> Goal of the exercise: Extract each line bearing the word "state".

> Information provided:
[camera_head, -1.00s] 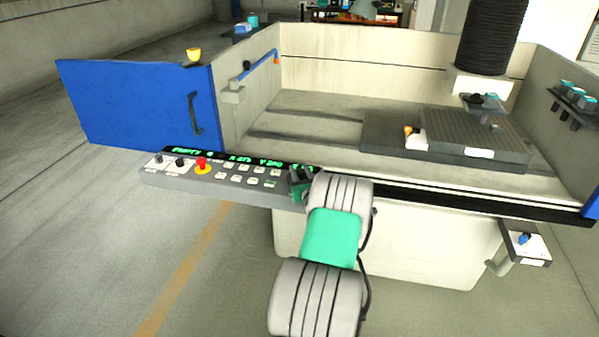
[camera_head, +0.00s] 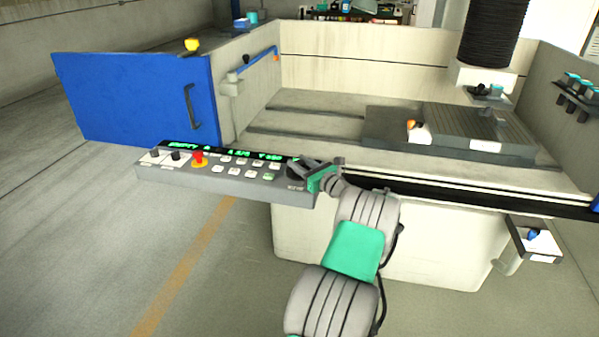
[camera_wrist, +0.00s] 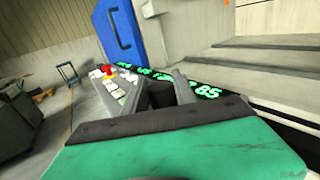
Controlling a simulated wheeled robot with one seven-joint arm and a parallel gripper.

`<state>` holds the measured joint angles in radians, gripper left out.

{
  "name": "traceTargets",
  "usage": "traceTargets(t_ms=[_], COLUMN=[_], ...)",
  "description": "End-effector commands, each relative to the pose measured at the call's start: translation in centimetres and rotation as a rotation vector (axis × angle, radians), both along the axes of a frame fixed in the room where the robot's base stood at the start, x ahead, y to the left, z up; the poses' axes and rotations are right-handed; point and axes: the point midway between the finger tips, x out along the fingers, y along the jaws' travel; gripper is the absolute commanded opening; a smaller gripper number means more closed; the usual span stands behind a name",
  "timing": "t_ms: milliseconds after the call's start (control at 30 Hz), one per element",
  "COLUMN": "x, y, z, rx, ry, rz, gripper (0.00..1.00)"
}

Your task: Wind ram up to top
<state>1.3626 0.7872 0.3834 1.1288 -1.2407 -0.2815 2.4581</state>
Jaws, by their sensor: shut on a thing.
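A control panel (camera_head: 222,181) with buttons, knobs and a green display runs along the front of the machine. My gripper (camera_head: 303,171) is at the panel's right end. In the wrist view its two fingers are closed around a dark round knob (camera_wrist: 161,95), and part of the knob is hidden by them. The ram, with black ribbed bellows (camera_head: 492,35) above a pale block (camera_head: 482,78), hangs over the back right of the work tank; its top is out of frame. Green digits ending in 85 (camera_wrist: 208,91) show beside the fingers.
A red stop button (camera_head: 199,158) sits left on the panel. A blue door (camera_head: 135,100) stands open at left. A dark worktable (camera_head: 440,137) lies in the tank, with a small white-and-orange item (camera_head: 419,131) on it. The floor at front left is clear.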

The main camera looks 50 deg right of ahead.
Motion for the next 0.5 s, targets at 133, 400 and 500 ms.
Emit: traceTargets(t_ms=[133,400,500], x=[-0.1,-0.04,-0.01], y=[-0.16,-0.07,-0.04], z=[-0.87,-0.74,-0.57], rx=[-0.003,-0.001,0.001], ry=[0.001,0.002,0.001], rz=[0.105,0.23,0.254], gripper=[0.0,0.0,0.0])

> Answer for this exercise:
`<state>` holds the measured joint angles in radians, gripper left out.
<state>1.3626 0.7872 0.3834 1.1288 -1.2407 -0.2815 2.4581</state>

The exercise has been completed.